We can easily delete the data about these students from this students table,
by using the delete() method. The delete() method of DataPlatform class have
a catalog, database and a table arguments, just like the write() method.
With these arguments you can specify which table you want to delete data from.
In the example below, I am referring to the table dageneral_sandbox.blipdataforge.students that we just created
in the code example above.
Now, the predicate argument is the key component in the delete() method. In
this argument, you specify the predicate (or the delete clause if you prefer to call it this way)
that will be used in the delete operation.
With this predicate, you can specify which observations exactly from the students table
will be deleted. You can see in the example below, that I am using the predicate
Name IN ("Anne", "Daniel"). This is essentially a SQL clause, or a SQL predicate
that you would use in a WHERE SQL statement.
So, the predicate argument in the delete() method accepts as input, a string
which contains predicates (or SQL clauses) that you would use in a WHERE SQL
statement, to identify which exact observations from the table you want to delete.
students_to_remove = ["Anne", "Daniel"]
students_to_remove = [f'"{student}"' for student in students_to_remove]
students_to_remove = ", ".join(students_to_remove)
predicate = f"Name IN ({students_to_remove})"
dp.delete(
catalog="dageneral_sandbox",
database="blipdataforge",
table="students",
predicate=predicate
)
After we run the code above with delete() method, we can take a new look at
the data present in the dageneral_sandbox.blipdataforge.students table.
You can see in the result below, that the students Anne and Daniel were removed
from the table succesfully.
| StudentID | Name | Age | Height | Score1 | Score2 | Score3 | Score4 | Course | Department |
|---|---|---|---|---|---|---|---|---|---|
| 13007 | Adrian | 23 | 1.82 | 6 | 6 | 8 | 7 | Economics | SC |
| 10190 | Mayla | 22 | 1.67 | 7 | 7 | 7 | 9 | Design | AR |
| 12459 | Adeline | 26 | 1.61 | 8 | 6 | 7 | 7 | Law | SC |
| 10045 | George | 29 | 1.77 | 10 | 9 | 10 | 7 | Law | SC |
Differences between a DROP and a DELETE operation
Although they do resemble each other, a drop operation is a completly different operation than a delete operation.

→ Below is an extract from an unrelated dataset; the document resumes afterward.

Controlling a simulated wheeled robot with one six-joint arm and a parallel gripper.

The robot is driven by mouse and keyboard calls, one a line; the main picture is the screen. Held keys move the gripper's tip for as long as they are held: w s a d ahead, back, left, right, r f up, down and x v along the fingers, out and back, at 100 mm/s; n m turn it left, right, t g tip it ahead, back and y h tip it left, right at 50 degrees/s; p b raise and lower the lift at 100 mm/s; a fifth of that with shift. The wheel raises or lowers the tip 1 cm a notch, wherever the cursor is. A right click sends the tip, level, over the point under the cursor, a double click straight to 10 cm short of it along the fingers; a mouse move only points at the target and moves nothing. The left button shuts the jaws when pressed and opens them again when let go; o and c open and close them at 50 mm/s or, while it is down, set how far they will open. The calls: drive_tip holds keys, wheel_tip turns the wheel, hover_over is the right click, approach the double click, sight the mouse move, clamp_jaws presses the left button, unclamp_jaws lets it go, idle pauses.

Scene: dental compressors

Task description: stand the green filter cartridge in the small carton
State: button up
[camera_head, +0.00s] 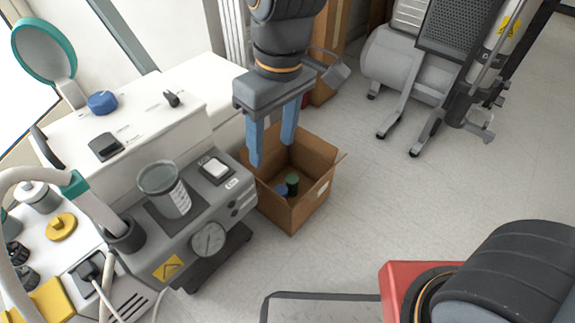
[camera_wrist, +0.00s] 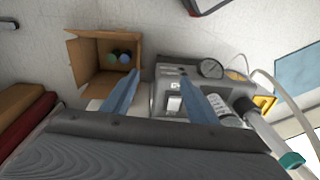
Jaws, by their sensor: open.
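The small carton (camera_head: 311,207) stands open on the floor beside the white and grey machine. Inside it is a dark green cylinder, the green filter cartridge (camera_head: 292,184), which looks upright with its round top showing; its lower part is hard to make out. A blue round item (camera_head: 281,189) is next to it. The wrist view shows the green cartridge (camera_wrist: 112,58) and the blue item (camera_wrist: 124,57) side by side in the carton (camera_wrist: 90,84). My gripper (camera_head: 270,153) is open and empty, its blue fingers pointing down above the carton's machine side, apart from the cartridge.
The machine's panel (camera_head: 222,185) with a gauge (camera_head: 208,240) and a clear cup (camera_head: 168,190) stands close left of the carton. A grey compressor (camera_head: 405,65) stands at the back right. The floor right of the carton is clear. Brown boxes stand behind my arm.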

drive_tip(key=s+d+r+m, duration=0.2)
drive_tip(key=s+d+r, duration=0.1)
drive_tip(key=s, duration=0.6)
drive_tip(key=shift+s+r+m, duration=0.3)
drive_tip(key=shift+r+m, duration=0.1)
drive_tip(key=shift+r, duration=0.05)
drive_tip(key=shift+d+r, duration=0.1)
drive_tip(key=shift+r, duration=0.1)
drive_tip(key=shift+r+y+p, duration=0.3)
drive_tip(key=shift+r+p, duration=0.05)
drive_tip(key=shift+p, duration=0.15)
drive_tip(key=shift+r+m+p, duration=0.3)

A drop operation is meant to completly erase an entire table (or database). You can see a drop operation as a complete destruction. It destroys the entire object (table or database) that you are aiming for.
In contrast, a delete operation deletes only the data that you ask it to delete. In other words, a delete operation is meant to destroy specific ranges/sections of data from a table. It destroys only a small part of the data present in a table.
If you want to, you can delete all data from a specific table using a delete operation. You just need to use a delete clause that covers all data present in the table. But you cannot delete the table itself with a delete operation (this is a job for a drop operation).